Coles announced today that it has pulled fashion magazine Harpers Bazaar from it’s shelves due to this “inappropriate” cover image:
“We didn’t think the cover was appropriate for our stores so the decision was made [to remove it],” a Coles spokesman told Fairfax media.
The magazine’s editor, Kellie Hush, is not impressed. “I have had so much positive feedback from around the globe, it is a shame Coles does not also recognise the artistic integrity of this image,” she told Fairfax. “As Gloria Steinem says: ‘The human body is not obscene.’ ”

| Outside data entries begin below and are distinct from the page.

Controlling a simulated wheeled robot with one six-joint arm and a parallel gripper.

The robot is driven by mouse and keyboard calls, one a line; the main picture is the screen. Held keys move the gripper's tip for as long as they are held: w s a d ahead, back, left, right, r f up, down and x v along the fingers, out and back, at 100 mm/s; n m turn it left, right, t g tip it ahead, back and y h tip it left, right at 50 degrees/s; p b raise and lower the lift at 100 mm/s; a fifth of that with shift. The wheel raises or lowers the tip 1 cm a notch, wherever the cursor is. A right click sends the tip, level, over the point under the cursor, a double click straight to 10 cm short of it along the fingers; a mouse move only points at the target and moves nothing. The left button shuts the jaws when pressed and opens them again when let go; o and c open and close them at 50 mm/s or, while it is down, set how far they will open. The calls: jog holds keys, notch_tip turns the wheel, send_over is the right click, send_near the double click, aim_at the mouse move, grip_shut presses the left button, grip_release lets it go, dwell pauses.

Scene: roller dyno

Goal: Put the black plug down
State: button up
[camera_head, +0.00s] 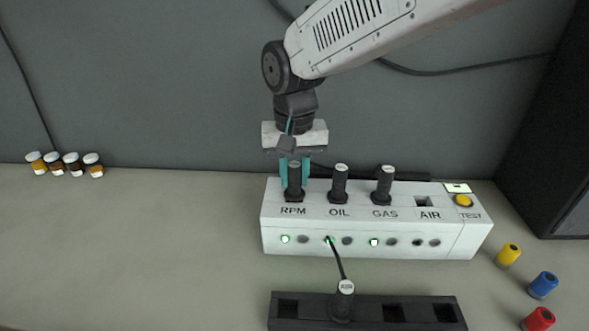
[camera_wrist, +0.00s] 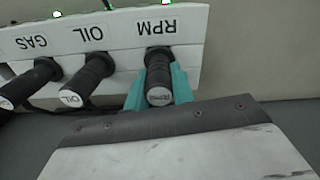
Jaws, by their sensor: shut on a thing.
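A black plug (camera_head: 294,183) stands upright at the RPM position of the white box (camera_head: 350,240). My gripper (camera_head: 294,172) has its teal fingers on both sides of this plug and is shut on it. Black plugs also stand at OIL (camera_head: 340,184) and GAS (camera_head: 384,185). The AIR socket (camera_head: 424,202) is empty. Another black plug (camera_head: 344,302) stands in the dark rack (camera_head: 366,313) in front, beside several empty slots.
A thin black cable (camera_head: 337,262) runs from the box front to the rack plug. A yellow TEST button (camera_head: 463,201) is at the box's right end. Yellow, blue and red cylinders (camera_head: 543,285) stand at right, small jars (camera_head: 73,164) at far left.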

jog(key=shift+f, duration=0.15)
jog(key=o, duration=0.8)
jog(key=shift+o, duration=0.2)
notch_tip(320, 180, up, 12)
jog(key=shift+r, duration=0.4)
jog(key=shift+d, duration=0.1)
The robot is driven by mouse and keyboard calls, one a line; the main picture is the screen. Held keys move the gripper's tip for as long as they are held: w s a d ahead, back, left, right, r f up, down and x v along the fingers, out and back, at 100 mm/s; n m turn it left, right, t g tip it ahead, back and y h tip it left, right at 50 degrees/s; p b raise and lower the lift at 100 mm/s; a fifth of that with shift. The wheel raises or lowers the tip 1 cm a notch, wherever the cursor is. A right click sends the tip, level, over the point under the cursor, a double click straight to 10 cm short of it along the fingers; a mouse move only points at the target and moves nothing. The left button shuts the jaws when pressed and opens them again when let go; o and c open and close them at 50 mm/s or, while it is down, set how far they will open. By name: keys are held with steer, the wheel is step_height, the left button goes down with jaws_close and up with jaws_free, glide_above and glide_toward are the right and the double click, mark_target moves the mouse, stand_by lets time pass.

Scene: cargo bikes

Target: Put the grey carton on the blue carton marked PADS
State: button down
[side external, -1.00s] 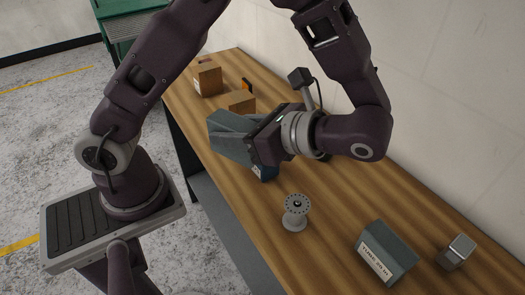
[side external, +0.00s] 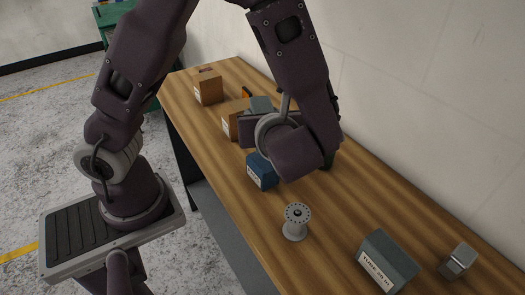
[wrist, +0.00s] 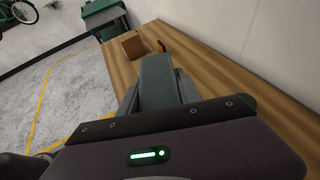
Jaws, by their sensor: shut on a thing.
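A plain grey carton (wrist: 157,78) is between the fingers of my gripper (wrist: 158,92) in the wrist view. My gripper is shut on it. In the side view the carton (side external: 262,104) shows only in part, behind my gripper's body, and my fingers are hidden there. The blue carton (side external: 260,173) stands on the bench, below and in front of my gripper in that view. Its white label shows, with part of its top hidden by my wrist. I cannot see the blue carton in the wrist view.
Brown cartons (side external: 208,88) stand at the bench's far end, with a small orange and black item (side external: 246,92) nearby. A grey spool (side external: 296,222), another grey carton labelled TUBE (side external: 388,262) and a metal block (side external: 458,260) stand at the near end. A wall runs along the right.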

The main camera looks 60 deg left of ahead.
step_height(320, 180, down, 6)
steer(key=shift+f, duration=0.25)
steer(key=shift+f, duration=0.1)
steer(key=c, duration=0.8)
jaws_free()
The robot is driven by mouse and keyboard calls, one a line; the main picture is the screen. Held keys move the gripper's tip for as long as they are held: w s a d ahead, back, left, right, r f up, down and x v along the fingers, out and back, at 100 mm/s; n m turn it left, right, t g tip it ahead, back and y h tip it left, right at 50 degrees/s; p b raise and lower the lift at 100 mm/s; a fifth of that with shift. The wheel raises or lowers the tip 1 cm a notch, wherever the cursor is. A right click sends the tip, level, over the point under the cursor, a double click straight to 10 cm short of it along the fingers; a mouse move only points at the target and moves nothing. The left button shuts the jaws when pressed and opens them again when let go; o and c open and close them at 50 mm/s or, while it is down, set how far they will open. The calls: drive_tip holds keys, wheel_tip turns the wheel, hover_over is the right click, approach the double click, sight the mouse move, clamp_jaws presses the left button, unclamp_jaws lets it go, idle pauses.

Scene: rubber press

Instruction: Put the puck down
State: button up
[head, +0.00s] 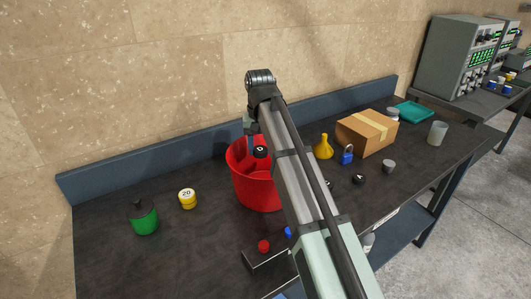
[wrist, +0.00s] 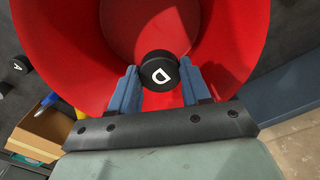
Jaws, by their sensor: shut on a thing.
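A black puck with a white "D" (wrist: 158,68) is held between the two blue fingertips of my gripper (wrist: 160,78). In the head view the puck (head: 261,152) shows inside the mouth of a red bucket (head: 259,193), below the rim line. In the wrist view the red bucket (wrist: 75,58) surrounds the puck, with its floor beyond. I cannot tell how far the puck is above the bucket floor. My arm hides the bucket's right side in the head view. Another black puck (head: 359,180) lies on the dark table to the right, outside the bucket.
A green canister (head: 144,218) and a yellow "20" weight (head: 187,199) stand left of the bucket. A red-topped object (head: 263,246) is in front.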

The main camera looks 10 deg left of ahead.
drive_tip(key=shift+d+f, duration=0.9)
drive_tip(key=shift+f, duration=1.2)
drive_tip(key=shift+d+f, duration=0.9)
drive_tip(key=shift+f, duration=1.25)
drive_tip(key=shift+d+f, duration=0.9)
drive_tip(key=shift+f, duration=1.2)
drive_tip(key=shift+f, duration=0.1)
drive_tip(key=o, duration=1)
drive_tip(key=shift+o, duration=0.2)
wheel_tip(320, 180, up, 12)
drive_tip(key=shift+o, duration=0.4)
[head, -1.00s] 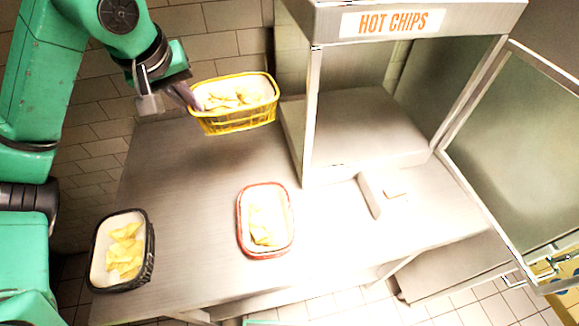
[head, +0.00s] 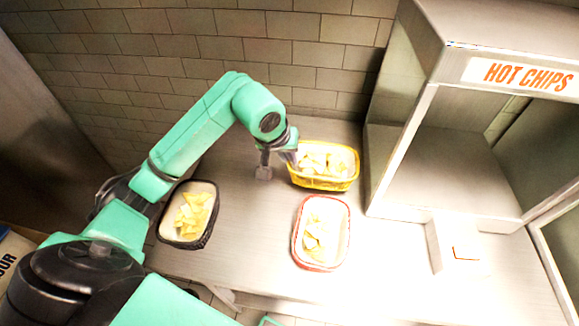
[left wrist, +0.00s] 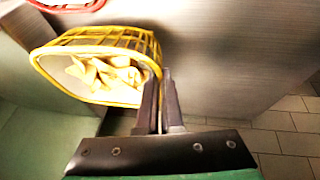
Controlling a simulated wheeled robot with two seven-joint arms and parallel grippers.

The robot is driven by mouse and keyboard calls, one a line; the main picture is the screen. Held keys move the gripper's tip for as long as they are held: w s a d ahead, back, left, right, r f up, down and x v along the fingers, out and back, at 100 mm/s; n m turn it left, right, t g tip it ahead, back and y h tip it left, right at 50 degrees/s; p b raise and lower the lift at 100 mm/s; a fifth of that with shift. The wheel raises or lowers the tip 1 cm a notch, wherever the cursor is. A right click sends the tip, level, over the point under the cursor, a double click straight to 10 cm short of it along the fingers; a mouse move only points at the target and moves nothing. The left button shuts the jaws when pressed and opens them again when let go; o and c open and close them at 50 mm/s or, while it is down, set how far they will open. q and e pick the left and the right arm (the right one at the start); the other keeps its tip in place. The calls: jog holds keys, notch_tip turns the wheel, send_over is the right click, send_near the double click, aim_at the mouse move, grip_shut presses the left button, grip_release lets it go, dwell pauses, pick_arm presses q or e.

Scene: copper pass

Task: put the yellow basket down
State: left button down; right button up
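The yellow basket (head: 322,183), a wire basket with a white liner and chips inside, is at the back of the steel counter, left of the hot chips cabinet. My left gripper (head: 287,157) is at its left end. In the left wrist view, the gripper fingers (left wrist: 163,85) are close together on the end wall of the yellow basket (left wrist: 110,37). The basket is low over the counter or on it; I cannot tell whether its bottom touches. My right gripper is out of view.
A red basket (head: 298,240) of chips stands just in front of the yellow one. A black basket (head: 207,232) of chips stands at the counter's left. The hot chips cabinet (head: 408,130) is to the right, and a tiled wall (head: 300,60) is behind. Counter (head: 250,205) shows bare between the baskets.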

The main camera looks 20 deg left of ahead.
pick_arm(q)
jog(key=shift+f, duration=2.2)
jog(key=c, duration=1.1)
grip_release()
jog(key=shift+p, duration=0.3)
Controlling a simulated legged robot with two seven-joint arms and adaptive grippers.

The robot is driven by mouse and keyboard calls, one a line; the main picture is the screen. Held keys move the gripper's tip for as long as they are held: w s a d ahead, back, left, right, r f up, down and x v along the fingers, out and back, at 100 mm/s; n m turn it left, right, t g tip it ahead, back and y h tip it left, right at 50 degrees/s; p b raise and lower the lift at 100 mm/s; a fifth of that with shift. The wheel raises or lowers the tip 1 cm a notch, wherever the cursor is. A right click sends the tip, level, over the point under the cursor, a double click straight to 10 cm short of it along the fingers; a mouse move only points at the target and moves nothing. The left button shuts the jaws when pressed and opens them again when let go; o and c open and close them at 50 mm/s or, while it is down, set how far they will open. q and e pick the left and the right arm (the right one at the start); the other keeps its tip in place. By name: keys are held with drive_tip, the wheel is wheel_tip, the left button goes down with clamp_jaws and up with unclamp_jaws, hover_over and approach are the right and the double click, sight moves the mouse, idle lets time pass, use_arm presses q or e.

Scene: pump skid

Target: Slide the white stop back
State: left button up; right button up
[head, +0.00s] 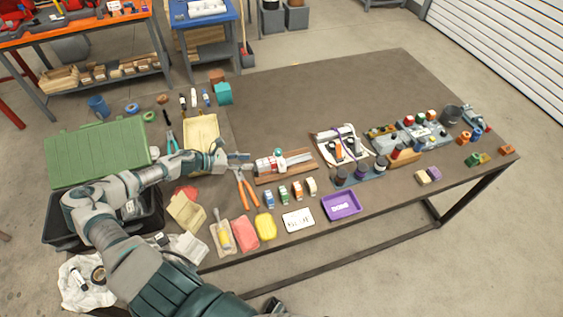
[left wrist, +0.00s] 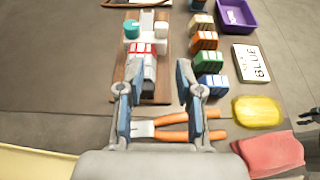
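A wooden board (head: 302,163) carries a slide fixture with a red-and-white block (head: 264,164), a teal knob (head: 278,153) and white parts; the white stop (left wrist: 148,22) seems to be the white piece beside the knob (left wrist: 131,28) in the left wrist view. My left gripper (head: 246,160) is open and empty, just left of the board's near end in the head view. In the left wrist view its two fingers (left wrist: 160,92) stand apart, with the fixture's grey end ahead. A dark part at the right edge of the left wrist view may be my right gripper (left wrist: 310,116); its fingers are unclear.
Orange-handled pliers (left wrist: 178,127) lie below my left fingers. Several small coloured blocks (left wrist: 207,61) line the board's side, near a purple tray (head: 341,206) and a label card (head: 298,219). A cream tray (head: 201,131) lies behind my left wrist. The table's far middle is clear.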

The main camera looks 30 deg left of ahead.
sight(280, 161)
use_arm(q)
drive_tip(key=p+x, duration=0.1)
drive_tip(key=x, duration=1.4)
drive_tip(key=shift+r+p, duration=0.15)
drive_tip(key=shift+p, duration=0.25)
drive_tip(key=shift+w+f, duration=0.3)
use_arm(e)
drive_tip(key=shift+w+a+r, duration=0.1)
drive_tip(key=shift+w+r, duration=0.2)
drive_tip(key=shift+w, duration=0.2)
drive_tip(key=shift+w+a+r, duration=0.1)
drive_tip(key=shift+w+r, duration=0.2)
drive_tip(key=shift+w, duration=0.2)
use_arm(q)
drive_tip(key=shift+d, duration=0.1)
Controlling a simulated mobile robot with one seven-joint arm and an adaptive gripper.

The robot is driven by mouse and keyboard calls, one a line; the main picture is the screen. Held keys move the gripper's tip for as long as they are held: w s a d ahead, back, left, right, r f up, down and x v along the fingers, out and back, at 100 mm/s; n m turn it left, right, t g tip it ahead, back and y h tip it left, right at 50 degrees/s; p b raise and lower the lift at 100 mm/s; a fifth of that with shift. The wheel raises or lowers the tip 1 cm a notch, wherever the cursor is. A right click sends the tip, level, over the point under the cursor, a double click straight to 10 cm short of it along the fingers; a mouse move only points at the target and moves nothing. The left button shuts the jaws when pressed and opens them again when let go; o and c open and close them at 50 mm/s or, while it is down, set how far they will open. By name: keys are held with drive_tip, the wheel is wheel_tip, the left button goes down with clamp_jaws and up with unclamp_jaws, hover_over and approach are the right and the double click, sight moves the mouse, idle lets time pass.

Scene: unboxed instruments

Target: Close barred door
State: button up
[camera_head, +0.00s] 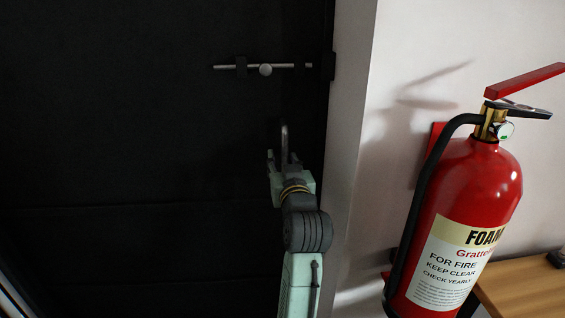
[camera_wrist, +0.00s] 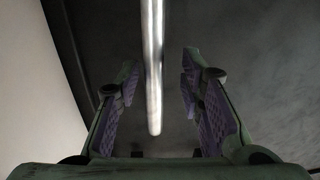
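The dark door (camera_head: 130,140) fills the left of the head view, with its right edge beside the pale door frame (camera_head: 347,150). A silver sliding bar (camera_head: 285,66) with a round knob (camera_head: 265,70) lies across the door near the top. Its right end stops just short of a dark catch (camera_head: 328,66) on the frame. A vertical metal handle (camera_head: 284,142) is lower on the door. My gripper (camera_head: 283,160) is at the handle; in the wrist view the handle (camera_wrist: 153,70) runs between the two open fingers, apart from both pads.
A red fire extinguisher (camera_head: 465,195) hangs on the white wall (camera_head: 420,50) to the right of the frame. A wooden surface (camera_head: 525,285) is at the lower right. The door face left of my arm is clear.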

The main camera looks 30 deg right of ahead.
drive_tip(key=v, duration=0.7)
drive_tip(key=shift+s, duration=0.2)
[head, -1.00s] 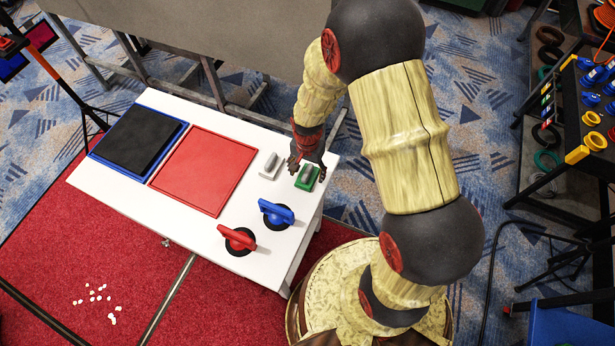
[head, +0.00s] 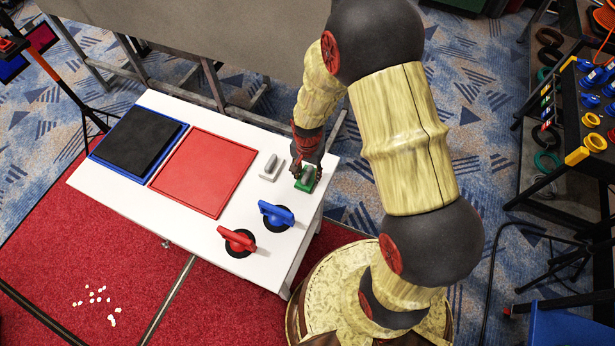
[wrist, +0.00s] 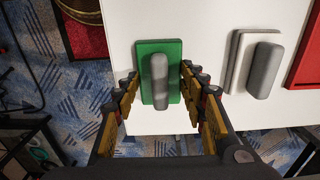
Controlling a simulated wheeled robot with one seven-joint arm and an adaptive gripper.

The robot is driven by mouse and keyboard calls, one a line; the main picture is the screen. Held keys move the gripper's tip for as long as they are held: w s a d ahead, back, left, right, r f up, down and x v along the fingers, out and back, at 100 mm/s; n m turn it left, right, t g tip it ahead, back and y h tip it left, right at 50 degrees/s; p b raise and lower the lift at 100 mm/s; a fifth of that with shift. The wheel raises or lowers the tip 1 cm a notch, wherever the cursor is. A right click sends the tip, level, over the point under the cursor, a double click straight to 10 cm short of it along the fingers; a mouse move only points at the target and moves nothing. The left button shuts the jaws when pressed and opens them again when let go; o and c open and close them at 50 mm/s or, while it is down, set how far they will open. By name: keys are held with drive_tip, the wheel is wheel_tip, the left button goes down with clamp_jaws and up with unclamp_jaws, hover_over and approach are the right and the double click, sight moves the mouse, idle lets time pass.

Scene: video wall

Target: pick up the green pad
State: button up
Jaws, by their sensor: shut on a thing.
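The green pad (wrist: 145,66) has a grey upright grip bar (wrist: 159,80) along its middle. It is on the white table, near the right end in the head view (head: 305,188). My gripper (wrist: 160,74) has one finger at each long side of the pad in the wrist view, shut on it. In the head view my gripper (head: 303,172) comes down over the pad and partly hides it. I cannot see any clear gap between the pad and the table.
A white pad with a grey bar (head: 270,166) is close by on the left. The white table (head: 200,228) also bears a red panel (head: 203,170), a black panel with blue rim (head: 138,138), a blue knob (head: 276,213) and a red knob (head: 237,240).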

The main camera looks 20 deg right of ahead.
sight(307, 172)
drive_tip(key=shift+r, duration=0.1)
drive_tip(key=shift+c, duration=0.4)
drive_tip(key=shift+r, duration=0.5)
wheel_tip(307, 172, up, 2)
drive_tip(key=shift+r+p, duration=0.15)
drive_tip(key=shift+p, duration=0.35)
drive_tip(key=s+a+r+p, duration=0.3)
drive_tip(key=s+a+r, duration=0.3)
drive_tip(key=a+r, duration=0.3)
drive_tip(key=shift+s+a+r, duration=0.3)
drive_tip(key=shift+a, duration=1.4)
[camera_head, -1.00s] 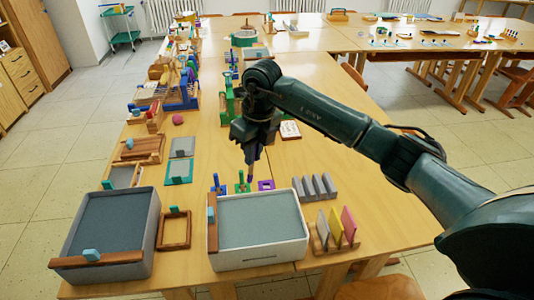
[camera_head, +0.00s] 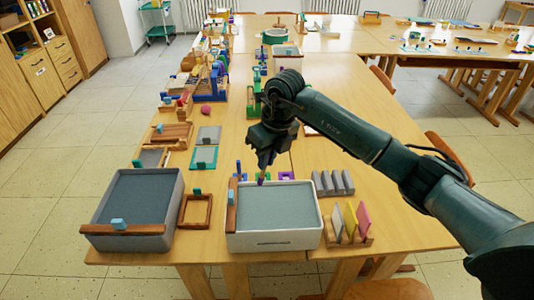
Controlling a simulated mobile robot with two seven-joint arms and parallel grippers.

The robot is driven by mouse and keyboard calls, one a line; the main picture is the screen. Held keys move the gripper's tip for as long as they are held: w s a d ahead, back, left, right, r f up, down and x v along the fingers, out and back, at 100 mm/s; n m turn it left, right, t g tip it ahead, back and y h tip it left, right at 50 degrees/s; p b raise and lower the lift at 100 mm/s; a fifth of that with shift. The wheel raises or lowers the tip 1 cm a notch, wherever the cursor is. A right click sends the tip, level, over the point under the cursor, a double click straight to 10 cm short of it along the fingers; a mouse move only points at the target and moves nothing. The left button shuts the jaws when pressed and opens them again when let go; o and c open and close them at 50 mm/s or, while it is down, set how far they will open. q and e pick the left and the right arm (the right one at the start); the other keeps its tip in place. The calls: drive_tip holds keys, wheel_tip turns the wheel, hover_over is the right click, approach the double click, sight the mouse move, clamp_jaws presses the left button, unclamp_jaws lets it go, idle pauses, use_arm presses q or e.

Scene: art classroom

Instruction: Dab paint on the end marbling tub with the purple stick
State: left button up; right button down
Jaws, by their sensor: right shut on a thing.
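Two marbling tubs stand at the near end of the table. The grey tub (camera_head: 170,212) is at the left, and the white tub (camera_head: 275,240) is right of it; both hold a flat grey-blue surface. My right gripper (camera_head: 266,152) is shut on a slim purple stick (camera_head: 263,171), which points down. The stick's lower tip shows near the back rim of the white tub; I cannot tell whether it touches anything. My left gripper is not in view.
Brown wooden bars with blue blocks lie on the tubs' rims. A small wooden frame (camera_head: 182,222) lies between the tubs. Small colored holders, including a purple one (camera_head: 286,176), stand behind the white tub. Grey blocks (camera_head: 333,190) and a colored-card rack (camera_head: 361,241) are right of it.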

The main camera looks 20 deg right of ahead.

No, it’s not. But it appears there are some who don’t want to look at it while they’re buying their Rice Bubbles.
Kellie and I have long clashed, loudly and publicly over the way magazines portray women, particularly over the rampant use of photoshop and the lack of diversity among models. But I respect her as an editor and I feel her pain today.
Once upon a time I edited a magazine that was pulled off the shelves at Coles and Woolworths for similar reasons.
The contentious issue was withdrawn because it had a particularly raunchy coverline, “Oral Sex Lessons”, in giant type in the left hand corner. It was Cosmo. It’s what Cosmo has been doing since the 70s using virtually identical words and phrases.
Still, there was something in the public mood that had shifted and I hadn’t noticed.